GIVEN INFORMATION.
----

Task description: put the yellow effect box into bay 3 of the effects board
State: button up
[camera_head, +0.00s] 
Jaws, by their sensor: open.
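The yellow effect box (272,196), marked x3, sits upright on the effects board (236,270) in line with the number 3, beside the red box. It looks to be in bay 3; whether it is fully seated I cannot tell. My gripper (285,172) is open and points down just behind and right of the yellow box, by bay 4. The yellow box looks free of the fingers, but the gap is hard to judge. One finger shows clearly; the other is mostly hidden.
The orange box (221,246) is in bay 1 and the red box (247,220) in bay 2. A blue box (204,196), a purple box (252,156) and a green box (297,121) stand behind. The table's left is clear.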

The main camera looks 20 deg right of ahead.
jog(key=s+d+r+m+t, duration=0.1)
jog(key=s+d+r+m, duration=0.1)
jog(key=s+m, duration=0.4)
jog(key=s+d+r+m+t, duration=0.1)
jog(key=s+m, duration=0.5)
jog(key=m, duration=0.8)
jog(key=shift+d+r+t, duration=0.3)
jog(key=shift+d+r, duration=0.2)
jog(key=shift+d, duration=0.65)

----

WHAT YOU WILL DO. Set every line of the listing down word for word.

SOLUTION FOR THIS TASK.
Task description: put the yellow effect box into bay 3 of the effects board
State: button up
[camera_head, +0.00s] 
Jaws, by their sensor: open.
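The yellow effect box (272,196), marked x3, sits upright on the effects board (236,270) in line with the number 3, beside the red box. It looks to be in bay 3; whether it is fully seated I cannot tell. My gripper (285,172) is open and points down just behind and right of the yellow box, by bay 4. The yellow box looks free of the fingers, but the gap is hard to judge. One finger shows clearly; the other is mostly hidden.
The orange box (221,246) is in bay 1 and the red box (247,220) in bay 2. A blue box (204,196), a purple box (252,156) and a green box (297,121) stand behind. The table's left is clear.

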The main camera looks 20 deg right of ahead.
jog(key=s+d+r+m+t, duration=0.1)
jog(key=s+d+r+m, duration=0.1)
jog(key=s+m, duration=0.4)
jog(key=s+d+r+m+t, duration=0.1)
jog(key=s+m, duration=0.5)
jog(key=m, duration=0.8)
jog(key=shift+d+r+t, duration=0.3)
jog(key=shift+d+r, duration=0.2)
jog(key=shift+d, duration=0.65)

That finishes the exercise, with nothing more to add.